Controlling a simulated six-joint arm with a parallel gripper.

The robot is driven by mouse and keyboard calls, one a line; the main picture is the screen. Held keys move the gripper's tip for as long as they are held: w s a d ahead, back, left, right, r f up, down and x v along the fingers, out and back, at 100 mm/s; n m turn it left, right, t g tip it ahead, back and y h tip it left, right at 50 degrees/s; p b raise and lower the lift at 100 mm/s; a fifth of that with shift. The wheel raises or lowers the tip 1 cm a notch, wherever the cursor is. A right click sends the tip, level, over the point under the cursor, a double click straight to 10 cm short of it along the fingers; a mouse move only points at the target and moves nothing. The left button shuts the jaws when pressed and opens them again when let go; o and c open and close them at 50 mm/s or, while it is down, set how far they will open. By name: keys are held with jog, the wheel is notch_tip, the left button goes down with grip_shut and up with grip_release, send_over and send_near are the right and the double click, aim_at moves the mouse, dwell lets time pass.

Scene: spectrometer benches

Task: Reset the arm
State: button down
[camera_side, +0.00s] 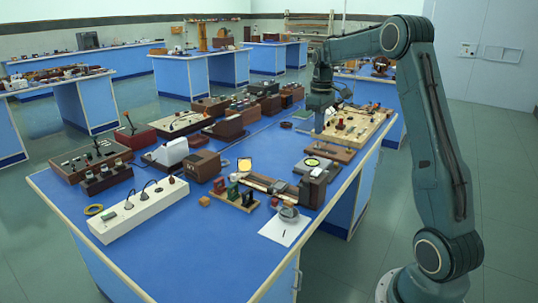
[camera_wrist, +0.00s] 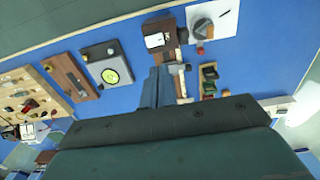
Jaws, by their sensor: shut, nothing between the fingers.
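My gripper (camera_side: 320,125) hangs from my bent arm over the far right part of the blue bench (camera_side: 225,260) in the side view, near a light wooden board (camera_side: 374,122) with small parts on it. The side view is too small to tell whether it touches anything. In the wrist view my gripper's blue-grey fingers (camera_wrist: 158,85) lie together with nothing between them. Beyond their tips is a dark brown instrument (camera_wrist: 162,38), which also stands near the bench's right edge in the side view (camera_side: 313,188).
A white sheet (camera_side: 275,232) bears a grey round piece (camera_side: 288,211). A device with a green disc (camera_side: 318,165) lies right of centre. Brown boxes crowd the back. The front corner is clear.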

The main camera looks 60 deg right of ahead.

---

To do: Without any pictures, write out the lines running from the one containing "Task: Reset the arm" through the end of the listing above, both included, exactly as given.

Correct result:
Task: Reset the arm
State: button down
[camera_side, +0.00s] 
[camera_wrist, +0.00s] 
Jaws, by their sensor: shut, nothing between the fingers.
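My gripper (camera_side: 320,125) hangs from my bent arm over the far right part of the blue bench (camera_side: 225,260) in the side view, near a light wooden board (camera_side: 374,122) with small parts on it. The side view is too small to tell whether it touches anything. In the wrist view my gripper's blue-grey fingers (camera_wrist: 158,85) lie together with nothing between them. Beyond their tips is a dark brown instrument (camera_wrist: 162,38), which also stands near the bench's right edge in the side view (camera_side: 313,188).
A white sheet (camera_side: 275,232) bears a grey round piece (camera_side: 288,211). A device with a green disc (camera_side: 318,165) lies right of centre. Brown boxes crowd the back. The front corner is clear.

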The main camera looks 60 deg right of ahead.

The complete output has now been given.